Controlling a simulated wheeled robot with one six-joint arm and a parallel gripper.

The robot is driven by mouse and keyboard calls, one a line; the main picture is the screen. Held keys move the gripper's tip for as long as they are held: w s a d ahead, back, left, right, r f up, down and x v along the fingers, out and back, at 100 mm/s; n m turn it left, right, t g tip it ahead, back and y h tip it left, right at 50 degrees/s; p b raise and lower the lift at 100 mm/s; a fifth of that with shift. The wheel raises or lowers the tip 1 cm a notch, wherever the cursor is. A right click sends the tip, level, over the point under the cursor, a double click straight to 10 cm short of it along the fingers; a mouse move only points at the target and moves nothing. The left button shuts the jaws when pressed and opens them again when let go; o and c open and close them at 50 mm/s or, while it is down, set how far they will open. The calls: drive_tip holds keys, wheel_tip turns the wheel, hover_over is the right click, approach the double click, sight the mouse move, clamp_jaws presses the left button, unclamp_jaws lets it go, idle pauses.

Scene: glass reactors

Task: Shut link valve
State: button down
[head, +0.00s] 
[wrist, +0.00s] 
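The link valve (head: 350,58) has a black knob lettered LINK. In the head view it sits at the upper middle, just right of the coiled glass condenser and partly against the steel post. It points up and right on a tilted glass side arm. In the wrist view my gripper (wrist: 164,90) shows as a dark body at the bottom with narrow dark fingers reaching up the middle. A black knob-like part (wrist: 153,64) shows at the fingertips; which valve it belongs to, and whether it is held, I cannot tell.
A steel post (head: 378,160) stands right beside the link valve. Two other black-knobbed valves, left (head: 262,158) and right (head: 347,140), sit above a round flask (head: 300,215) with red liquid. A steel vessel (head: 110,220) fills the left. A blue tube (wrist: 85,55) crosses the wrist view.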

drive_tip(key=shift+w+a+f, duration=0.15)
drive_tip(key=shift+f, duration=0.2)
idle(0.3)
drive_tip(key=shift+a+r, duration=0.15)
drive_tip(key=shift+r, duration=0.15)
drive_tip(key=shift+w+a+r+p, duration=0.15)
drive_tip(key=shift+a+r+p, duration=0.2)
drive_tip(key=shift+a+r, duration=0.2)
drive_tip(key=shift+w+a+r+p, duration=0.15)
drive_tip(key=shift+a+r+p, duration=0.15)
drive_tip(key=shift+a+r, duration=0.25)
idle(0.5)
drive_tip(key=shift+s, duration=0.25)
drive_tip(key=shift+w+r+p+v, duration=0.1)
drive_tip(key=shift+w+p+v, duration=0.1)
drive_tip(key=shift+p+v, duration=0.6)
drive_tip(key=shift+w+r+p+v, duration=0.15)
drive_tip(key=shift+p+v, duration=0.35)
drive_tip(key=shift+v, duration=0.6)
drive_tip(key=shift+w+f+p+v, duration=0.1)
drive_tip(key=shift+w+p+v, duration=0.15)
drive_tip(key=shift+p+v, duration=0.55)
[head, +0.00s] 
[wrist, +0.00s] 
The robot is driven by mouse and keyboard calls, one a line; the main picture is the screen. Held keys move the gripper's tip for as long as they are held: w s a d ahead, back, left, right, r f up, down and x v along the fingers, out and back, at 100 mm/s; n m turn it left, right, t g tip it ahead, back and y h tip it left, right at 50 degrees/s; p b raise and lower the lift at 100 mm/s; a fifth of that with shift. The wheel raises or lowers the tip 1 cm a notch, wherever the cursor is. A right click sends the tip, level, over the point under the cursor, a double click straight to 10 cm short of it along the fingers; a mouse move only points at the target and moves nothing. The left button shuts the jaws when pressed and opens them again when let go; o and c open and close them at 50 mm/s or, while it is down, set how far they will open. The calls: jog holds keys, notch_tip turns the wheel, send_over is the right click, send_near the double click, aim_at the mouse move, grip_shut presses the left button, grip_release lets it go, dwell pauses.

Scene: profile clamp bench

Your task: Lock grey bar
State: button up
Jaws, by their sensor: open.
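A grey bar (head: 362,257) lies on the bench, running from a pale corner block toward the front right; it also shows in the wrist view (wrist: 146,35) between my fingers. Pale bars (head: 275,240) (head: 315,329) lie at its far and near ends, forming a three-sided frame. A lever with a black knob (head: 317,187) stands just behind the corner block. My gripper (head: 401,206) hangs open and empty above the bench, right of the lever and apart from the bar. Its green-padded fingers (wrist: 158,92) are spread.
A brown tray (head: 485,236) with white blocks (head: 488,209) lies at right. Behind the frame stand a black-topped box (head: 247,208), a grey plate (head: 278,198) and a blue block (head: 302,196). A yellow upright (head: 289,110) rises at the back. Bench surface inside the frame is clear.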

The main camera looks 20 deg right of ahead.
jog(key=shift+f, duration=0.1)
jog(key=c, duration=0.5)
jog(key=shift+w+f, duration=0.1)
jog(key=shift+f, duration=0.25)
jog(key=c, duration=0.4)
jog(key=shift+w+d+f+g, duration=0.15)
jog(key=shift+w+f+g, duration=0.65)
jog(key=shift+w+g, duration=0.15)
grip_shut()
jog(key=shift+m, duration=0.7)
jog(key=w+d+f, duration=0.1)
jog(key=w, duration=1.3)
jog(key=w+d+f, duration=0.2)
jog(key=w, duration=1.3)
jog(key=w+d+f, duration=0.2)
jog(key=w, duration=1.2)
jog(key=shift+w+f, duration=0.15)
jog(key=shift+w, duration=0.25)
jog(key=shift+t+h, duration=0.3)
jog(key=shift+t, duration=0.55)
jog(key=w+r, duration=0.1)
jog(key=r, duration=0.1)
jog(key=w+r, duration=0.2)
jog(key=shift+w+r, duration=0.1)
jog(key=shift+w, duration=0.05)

OBJECTIVE - Find each line holding the word "Scene" and copy it.

SOLUTION FOR THIS TASK -
Scene: glass reactors
Scene: profile clamp bench

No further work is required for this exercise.